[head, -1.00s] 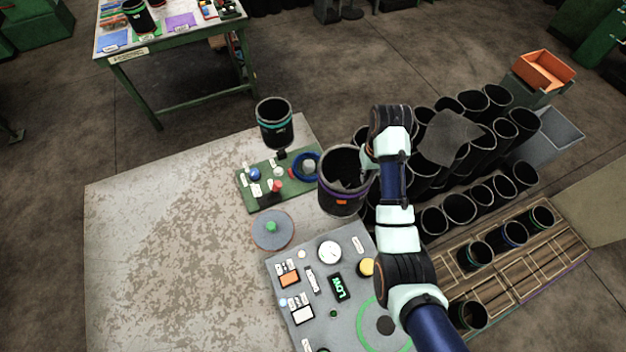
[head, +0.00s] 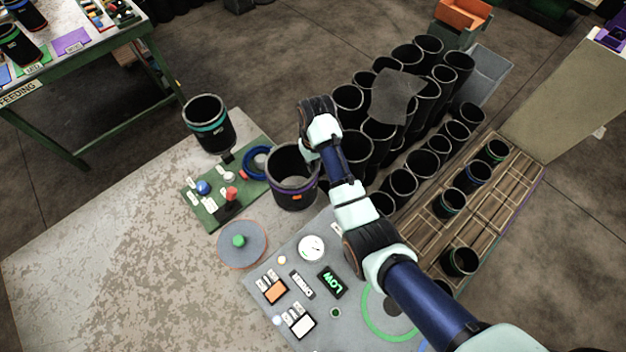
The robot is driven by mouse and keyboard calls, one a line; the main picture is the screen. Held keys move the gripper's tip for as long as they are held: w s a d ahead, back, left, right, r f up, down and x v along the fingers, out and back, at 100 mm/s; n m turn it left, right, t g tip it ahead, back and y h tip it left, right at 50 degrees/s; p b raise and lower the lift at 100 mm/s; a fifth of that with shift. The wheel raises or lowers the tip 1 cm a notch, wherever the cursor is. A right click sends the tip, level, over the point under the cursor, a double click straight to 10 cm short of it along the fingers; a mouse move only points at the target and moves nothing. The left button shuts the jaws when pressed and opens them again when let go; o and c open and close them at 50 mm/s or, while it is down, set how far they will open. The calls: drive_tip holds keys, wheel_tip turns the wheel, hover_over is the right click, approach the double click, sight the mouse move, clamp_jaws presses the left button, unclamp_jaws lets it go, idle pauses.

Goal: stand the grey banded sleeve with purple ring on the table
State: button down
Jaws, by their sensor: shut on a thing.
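The grey banded sleeve with the purple ring (head: 291,194) is a wide dark cylinder with an open top, a purple band and a small orange mark low on its wall. It looks upright, at the right edge of the table (head: 110,245), between the green panel and the packed dark sleeves. My gripper (head: 313,157) is shut on its right side; the fingertips are mostly hidden by the arm. I cannot tell whether the sleeve's base touches anything.
A teal-banded sleeve (head: 209,127) stands beyond the green panel (head: 205,208). A grey control panel (head: 265,275) reading LOW and a round grey disc (head: 243,252) lie nearer. Several dark sleeves (head: 400,183) crowd the right. The table's left part is clear.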

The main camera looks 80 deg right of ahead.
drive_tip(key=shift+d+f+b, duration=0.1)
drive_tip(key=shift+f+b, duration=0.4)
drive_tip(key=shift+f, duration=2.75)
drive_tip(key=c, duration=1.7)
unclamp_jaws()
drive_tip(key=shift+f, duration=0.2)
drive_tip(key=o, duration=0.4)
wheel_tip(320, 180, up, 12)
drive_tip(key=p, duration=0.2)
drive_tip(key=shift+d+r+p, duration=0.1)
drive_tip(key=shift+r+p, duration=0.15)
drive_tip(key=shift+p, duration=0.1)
==============================
Copy the listing exactly. Any image in it stays out of the copy.

Exercise response:
[head, -1.00s] 
[head, +0.00s] 
The robot is driven by mouse and keyboard calls, one a line; the main picture is the screen. Held keys move the gripper's tip for as long as they are held: w s a d ahead, back, left, right, r f up, down and x v along the fingers, out and back, at 100 mm/s; n m turn it left, right, t g tip it ahead, back and y h tip it left, right at 50 degrees/s; p b raise and lower the lift at 100 mm/s; a fifth of that with shift. The wheel raises or lowers the tip 1 cm a notch, wherever the cursor is. A right click sends the tip, level, over the point under the cursor, a double click straight to 10 cm short of it along the fingers; a mouse move only points at the target and moves nothing. The left button shuts the jaws when pressed and opens them again when let go; o and c open and close them at 50 mm/s or, while it is down, set how far they will open. The calls: drive_tip holds keys, wheel_tip turns the wheel, hover_over is the right click, approach the double click, sight the mouse move, clamp_jaws presses the left button, unclamp_jaws lets it go, idle pauses.

Goal: stand the grey banded sleeve with purple ring on the table
State: button down
Jaws, by their sensor: shut on a thing.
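The grey banded sleeve with the purple ring (head: 291,194) is a wide dark cylinder with an open top, a purple band and a small orange mark low on its wall. It looks upright, at the right edge of the table (head: 110,245), between the green panel and the packed dark sleeves. My gripper (head: 313,157) is shut on its right side; the fingertips are mostly hidden by the arm. I cannot tell whether the sleeve's base touches anything.
A teal-banded sleeve (head: 209,127) stands beyond the green panel (head: 205,208). A grey control panel (head: 265,275) reading LOW and a round grey disc (head: 243,252) lie nearer. Several dark sleeves (head: 400,183) crowd the right. The table's left part is clear.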

The main camera looks 80 deg right of ahead.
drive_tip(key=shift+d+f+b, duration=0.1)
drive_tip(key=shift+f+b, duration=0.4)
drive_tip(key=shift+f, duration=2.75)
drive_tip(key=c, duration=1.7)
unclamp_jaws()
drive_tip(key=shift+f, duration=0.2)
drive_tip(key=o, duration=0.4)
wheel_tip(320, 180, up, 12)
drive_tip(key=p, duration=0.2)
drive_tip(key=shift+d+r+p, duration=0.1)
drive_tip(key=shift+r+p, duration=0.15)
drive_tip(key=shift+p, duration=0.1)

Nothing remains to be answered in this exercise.